══ Information provided ══
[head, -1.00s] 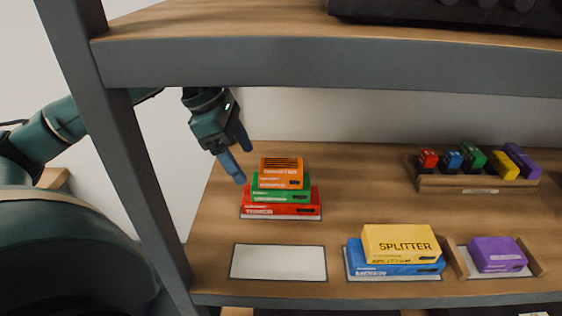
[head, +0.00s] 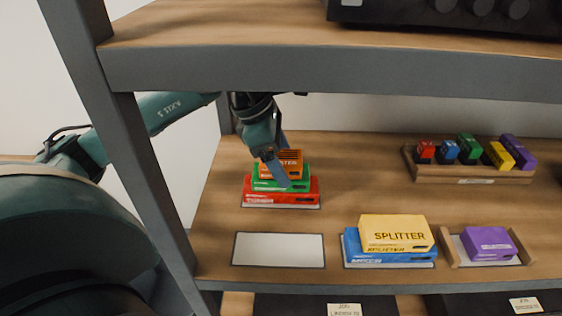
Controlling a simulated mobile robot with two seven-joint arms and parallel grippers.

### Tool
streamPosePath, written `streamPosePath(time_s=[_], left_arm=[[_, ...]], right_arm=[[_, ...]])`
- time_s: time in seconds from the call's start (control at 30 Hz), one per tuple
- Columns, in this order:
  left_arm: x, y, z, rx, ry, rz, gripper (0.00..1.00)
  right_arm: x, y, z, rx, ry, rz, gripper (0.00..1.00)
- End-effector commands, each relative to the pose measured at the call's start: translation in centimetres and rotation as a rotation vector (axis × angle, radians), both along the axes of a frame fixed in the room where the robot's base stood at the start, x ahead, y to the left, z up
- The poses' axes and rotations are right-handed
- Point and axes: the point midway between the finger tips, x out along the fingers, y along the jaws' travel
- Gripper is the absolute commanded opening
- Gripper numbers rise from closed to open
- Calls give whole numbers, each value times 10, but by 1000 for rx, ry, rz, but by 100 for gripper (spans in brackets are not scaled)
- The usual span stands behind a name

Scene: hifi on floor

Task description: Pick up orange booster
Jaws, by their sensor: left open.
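The orange booster (head: 291,161) is a small orange box on top of a stack on the wooden shelf. Under it lie a green box (head: 301,181) and a red box (head: 282,194) labelled TUNER. My left gripper (head: 276,172) is open and points down at the stack. One blue finger passes in front of the orange and green boxes and hides part of them. I cannot tell whether it touches the orange box. My right gripper is not in view.
A blank white pad (head: 279,250) lies in front of the stack. A yellow splitter box (head: 397,233) sits on a blue box (head: 388,255). A purple box (head: 489,243) is in a low holder at right. A wooden rack (head: 470,174) holds small coloured pieces. The upper shelf's grey edge (head: 350,71) hangs above.

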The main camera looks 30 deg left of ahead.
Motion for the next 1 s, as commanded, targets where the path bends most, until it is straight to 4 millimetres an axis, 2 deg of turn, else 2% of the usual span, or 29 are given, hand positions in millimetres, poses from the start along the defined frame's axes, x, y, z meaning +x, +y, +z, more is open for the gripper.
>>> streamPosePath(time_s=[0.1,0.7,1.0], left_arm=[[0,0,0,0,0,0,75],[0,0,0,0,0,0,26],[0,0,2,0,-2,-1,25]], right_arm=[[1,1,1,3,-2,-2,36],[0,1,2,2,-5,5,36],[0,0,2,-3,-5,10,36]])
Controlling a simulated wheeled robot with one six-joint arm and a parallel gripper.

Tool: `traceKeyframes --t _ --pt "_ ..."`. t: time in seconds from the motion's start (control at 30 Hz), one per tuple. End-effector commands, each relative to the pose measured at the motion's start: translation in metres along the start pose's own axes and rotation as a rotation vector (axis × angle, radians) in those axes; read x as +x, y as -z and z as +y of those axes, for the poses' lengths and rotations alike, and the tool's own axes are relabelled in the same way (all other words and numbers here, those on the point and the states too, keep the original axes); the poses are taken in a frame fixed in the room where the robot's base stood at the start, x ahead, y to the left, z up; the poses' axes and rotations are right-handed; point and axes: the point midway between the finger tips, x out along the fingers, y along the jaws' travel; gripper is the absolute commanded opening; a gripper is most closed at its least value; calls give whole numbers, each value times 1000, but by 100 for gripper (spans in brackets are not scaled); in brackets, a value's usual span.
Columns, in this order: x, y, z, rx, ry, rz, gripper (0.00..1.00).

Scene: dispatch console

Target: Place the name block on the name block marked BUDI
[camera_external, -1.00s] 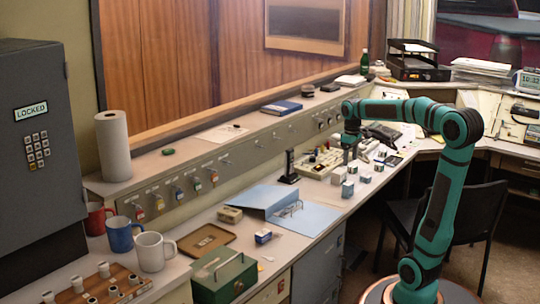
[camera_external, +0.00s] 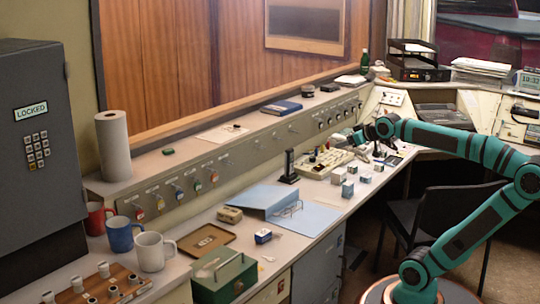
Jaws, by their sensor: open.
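Several small pale name blocks stand on the desk in front of the cream keyboard console. One name block (camera_external: 338,175) is at the left of the group, another name block (camera_external: 347,189) is nearest the front edge, and a third name block (camera_external: 366,177) is to the right. Their lettering is too small to read, so I cannot tell which is marked BUDI. My gripper (camera_external: 354,139) is open, above and behind the blocks near the back of the desk. Its fingertips are small and partly lost against the console, and I see nothing held in it.
The keyboard console (camera_external: 326,162) lies behind the blocks, with a black upright microphone-like stand (camera_external: 289,167) at its left. A blue open binder (camera_external: 310,216) lies to the left of the blocks. A black chair (camera_external: 425,222) stands before the desk on the right.

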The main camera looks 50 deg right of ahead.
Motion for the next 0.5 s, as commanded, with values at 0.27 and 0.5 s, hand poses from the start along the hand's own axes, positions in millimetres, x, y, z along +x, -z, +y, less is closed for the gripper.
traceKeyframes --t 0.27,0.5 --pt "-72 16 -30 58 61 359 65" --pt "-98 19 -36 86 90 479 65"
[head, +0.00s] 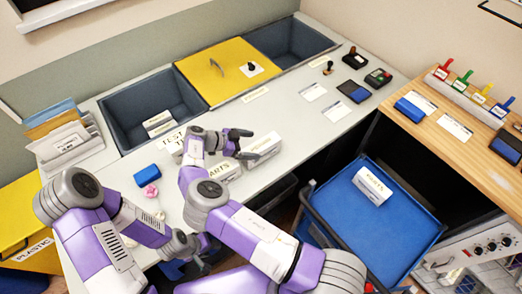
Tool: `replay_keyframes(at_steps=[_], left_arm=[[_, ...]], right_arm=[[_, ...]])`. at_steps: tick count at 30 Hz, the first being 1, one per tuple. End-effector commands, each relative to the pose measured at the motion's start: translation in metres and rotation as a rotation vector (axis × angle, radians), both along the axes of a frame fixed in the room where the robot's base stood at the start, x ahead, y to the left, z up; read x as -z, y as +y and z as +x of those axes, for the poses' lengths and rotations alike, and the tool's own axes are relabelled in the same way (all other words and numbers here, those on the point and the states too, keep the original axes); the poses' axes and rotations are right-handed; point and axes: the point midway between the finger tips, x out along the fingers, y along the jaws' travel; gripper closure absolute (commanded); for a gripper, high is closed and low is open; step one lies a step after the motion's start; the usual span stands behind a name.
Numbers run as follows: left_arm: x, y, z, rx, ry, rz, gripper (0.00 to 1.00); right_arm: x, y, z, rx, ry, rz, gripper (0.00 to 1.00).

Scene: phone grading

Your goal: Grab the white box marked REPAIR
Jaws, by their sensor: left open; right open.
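Several white boxes are in the head view, and I cannot read REPAIR for certain on any. One white box (262,148) lies on the grey table just right of my right gripper (249,145), its lettering too small to read. A box whose label ends in "ARTS" (224,171) lies below that gripper, and a box marked "TEST" (172,139) lies left of it, partly hidden by my arm. Another lettered white box (373,187) sits on the blue cart. My right gripper is open over the boxes. My left gripper (203,246) is low at the table's front, partly hidden by my right arm.
Dark bins (130,107) and a yellow lid (215,88) line the table's back; white boxes (158,121) sit in the left bin. A blue block (147,172) and pink lump (151,191) lie left. A blue cart (404,232) stands right, beside a wooden counter (470,150).

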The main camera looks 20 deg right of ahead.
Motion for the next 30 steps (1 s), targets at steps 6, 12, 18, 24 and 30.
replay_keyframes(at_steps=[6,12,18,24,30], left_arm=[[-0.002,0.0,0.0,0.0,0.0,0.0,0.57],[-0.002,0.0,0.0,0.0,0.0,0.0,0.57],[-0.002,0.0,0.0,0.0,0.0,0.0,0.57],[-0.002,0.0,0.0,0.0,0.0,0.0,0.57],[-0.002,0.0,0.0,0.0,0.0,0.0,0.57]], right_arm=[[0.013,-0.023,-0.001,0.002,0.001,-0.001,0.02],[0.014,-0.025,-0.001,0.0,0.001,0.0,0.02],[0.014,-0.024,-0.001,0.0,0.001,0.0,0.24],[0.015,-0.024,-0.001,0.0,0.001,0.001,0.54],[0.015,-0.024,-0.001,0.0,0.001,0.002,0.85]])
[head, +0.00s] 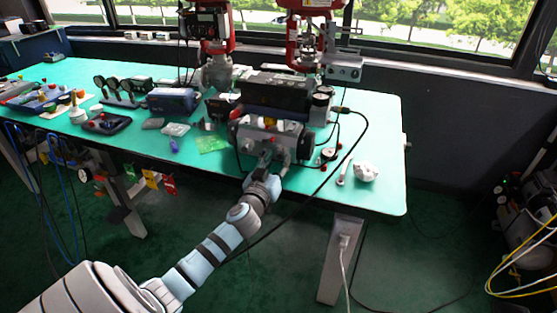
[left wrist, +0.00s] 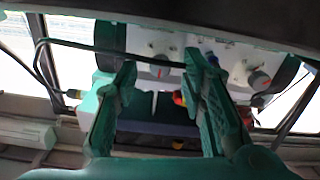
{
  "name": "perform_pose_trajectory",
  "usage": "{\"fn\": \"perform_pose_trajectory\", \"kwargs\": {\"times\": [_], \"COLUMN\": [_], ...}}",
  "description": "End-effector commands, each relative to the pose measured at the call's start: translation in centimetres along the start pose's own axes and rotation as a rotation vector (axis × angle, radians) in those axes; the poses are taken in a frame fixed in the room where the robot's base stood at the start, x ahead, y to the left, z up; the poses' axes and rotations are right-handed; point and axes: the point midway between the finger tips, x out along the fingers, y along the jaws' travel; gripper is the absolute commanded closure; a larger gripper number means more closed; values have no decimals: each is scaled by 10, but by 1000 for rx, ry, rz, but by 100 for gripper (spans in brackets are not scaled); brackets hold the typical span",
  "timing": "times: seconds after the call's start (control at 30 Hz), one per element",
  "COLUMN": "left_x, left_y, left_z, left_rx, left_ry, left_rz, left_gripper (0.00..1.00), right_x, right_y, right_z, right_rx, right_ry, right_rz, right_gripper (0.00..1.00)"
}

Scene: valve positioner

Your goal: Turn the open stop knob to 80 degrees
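The valve positioner (head: 268,136) is a grey, rounded actuator body on the green bench, with small knobs on its near face. In the left wrist view its pale face (left wrist: 225,55) carries a grey knob (left wrist: 160,69) and another grey knob (left wrist: 259,79). I cannot tell by label which is the open stop knob. My left gripper (head: 266,166) is right in front of this face. In the left wrist view its green fingers (left wrist: 160,65) are apart, with the first knob showing between their tips. Contact is not clear. My right gripper is not in view.
A black box (head: 276,92) sits behind the actuator. A small gauge (head: 328,155), a wrench-like tool (head: 344,172) and a white object (head: 366,172) lie to the right on the bench (head: 385,130). A dark cable hangs over the front edge.

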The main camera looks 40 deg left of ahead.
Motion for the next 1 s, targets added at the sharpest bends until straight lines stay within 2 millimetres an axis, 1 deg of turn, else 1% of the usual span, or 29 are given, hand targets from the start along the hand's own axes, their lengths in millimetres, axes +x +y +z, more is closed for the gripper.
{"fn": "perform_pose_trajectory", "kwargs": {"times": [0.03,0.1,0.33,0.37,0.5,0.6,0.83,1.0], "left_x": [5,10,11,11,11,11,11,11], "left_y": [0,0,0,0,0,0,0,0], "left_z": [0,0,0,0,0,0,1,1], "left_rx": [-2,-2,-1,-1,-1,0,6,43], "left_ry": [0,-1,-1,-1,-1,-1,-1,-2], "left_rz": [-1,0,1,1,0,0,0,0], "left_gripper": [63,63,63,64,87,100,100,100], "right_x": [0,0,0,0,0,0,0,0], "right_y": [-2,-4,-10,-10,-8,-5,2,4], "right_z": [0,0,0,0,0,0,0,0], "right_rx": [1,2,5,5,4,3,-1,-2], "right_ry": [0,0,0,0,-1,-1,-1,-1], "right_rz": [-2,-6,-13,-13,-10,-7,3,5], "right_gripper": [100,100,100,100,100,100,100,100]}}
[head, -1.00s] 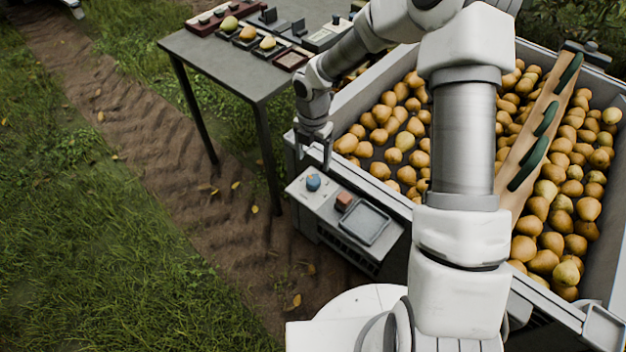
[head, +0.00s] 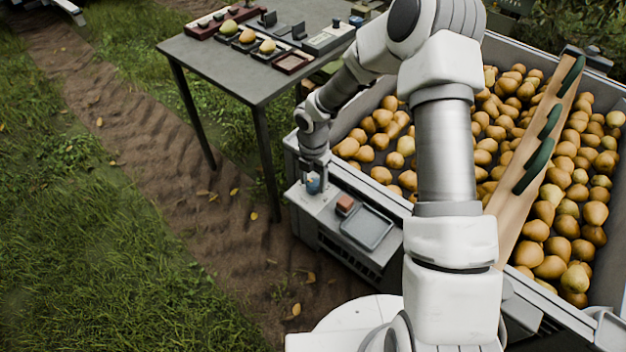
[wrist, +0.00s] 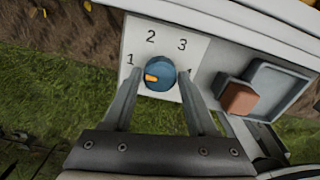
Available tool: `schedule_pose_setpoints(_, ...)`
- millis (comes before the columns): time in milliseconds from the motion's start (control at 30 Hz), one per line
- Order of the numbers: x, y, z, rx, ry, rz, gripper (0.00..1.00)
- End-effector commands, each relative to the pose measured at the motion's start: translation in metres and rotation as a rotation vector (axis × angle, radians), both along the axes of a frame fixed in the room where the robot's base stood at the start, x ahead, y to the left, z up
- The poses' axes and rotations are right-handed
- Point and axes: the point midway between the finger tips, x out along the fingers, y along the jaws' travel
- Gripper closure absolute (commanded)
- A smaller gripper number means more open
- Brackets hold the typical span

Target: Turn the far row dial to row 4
═══
▶ **Exercise instructions**: Each line in the entries above that includes the string "joint" should be extracted.

▶ **Task result**:
Controlling a simulated mobile robot with two seven-joint arms and parallel grippers.
Controlling a simulated wheeled robot with one six-joint arm and a parallel gripper.

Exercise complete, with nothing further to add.